What do you do with a British Sailor? You Make Lots of Money, Ear-Lye in the Morning
Steve W. sent me this link to a story in Scotsman.com by Gerri Peev. In it, the writer points out that since the kidnapping of the 15 British Sailors from international waters, Iran has made loads of money. With Iran rattling sabers, committing an act of war, daring Britain and the US to get involved in a war with Iran, that Iran has made about £5 million per day. This is because wars in the Middle East boost oil prices, as speculators bid up the price of oil. In other words, Iran makes money from daring the West, just as Sadaam Hussein probably made a lot of money by ratcheting up the rhetoric about weapons and weapons of mass destruction and what the weapons inspectors could and could not do.
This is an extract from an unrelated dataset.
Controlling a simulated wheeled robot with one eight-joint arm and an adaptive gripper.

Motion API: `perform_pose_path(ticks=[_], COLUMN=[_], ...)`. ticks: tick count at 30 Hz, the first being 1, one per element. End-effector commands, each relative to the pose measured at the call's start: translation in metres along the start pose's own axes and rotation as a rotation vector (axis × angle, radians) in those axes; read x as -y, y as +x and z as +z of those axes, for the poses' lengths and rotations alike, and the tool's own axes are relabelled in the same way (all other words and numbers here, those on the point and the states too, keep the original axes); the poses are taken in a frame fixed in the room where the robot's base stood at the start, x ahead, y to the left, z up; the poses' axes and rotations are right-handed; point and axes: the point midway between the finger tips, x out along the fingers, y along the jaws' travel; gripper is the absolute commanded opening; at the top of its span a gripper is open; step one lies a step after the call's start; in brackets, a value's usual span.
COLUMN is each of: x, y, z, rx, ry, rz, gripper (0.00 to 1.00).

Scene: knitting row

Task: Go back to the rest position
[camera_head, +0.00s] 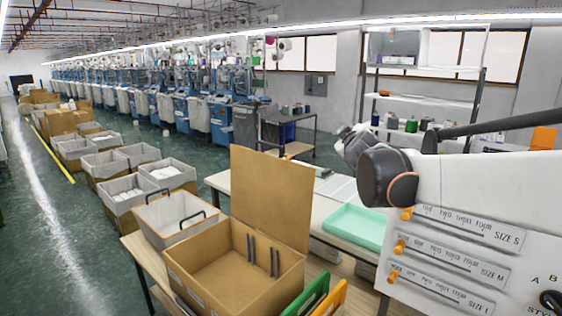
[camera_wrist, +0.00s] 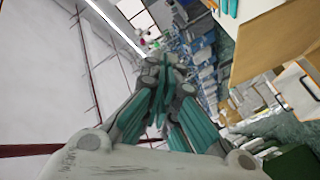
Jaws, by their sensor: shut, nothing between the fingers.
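My gripper (camera_wrist: 160,98) shows in the wrist view with its teal-padded fingers together and nothing between them. It is up in the air, clear of the table, and the wrist view is tilted. In the head view my arm enters from the right edge, above the table and in front of the sign board. The gripper's fingers cannot be made out in the head view.
An open cardboard box (camera_head: 230,270) stands on the table (camera_head: 320,212). Right of it are a mint tray (camera_head: 358,226) and a sign board (camera_head: 450,258) with size labels. Shelves (camera_head: 425,100) stand behind. Bins (camera_head: 125,193) line the left aisle, beside open floor.

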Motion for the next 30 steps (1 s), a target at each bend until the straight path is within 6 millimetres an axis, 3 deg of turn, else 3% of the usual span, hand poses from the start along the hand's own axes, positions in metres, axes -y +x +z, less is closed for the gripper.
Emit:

Often, people worry about speculators manipulating commodity prices. In the 1970s or 1980s, the Hunt brothers drove silver prices way up by trying to corner the silver market. As they bought more and more silver, prices rose. When they tried to make money off of the higher prices of silver, the prices came down, driving prices down at the same time, and they lost their shirts because prices came down below the prices at which they bought. They violated a very simple principle of profiting in commodity trading—buy low, sell high—by doing just the opposite.
While it is doubtful someone could make money from manipulating the market by buying and selling in the market, as the Hunts found out, there are other ways to manipulate markets. An individual who could mastermind events in the Persian Gulf that would make speculators worried about future oil prices and then relieve their fears could make lots of money on their own. By buying up oil futures and then pulling off some act of war, such as kidnapping sailors in international waters, one could drive up spot oil prices, sell the futures contracts they bought before their terrorist stunt once spot prices were high. Then, if they could do something that would relieve speculative fears, they could trade oil short, betting that oil prices would fall then make their bet come true. Short trading is done by selling contracts to deliver some good (or a stock or bond) at some determined future date, and then when that future date arrives, buying up the good or investment instrument in the current or spot market at current prices. You make money if the price of the good or investment instrument falls, because then, you would have bought low at the later date, while you had already sold it high. Someone who manipulates events rather than markets, such as an Iranian president, or a Mullah who pulls that president’s strings, can build up large sums.
Perhaps our Department of Homeland Security should keep an eye on the oil market, and oil market futures. I am certain they do. (BTW Last year, I posted this on predicting terrorist acts and election results with markets.)
MC

May 8th, 2007 at 12:32 am
I should add to this post that I recently rented the new Bond flick, Casino Royale. This was certainly one of the best Bond movies in years. In Casino Royale, a fellow who acted as a banker for terrorists traded an airline short while plotting to blow up one of their new planes to drive the stock price down to make a killing with bear trading. The sailor kidnapping is a better way to make a lot of money. Trade short, take hostages, go long and release the hostages. Make a killing on the way up and on the way down.
May 8th, 2007 at 9:08 am
I too saw the Bond movie and actually conected the dots myself. Is this also reguarding the principle of supply and demand? Obviously, if thier is war in the area, not as much oil gets through making prices rise higher… aka more money in the bad guys pockets. During the Gulf War gas prices again rose a whole lot correct? In the 90’s though they actually burn out a lot of their oil wells in the Iraq area, but would that affect the supply as well?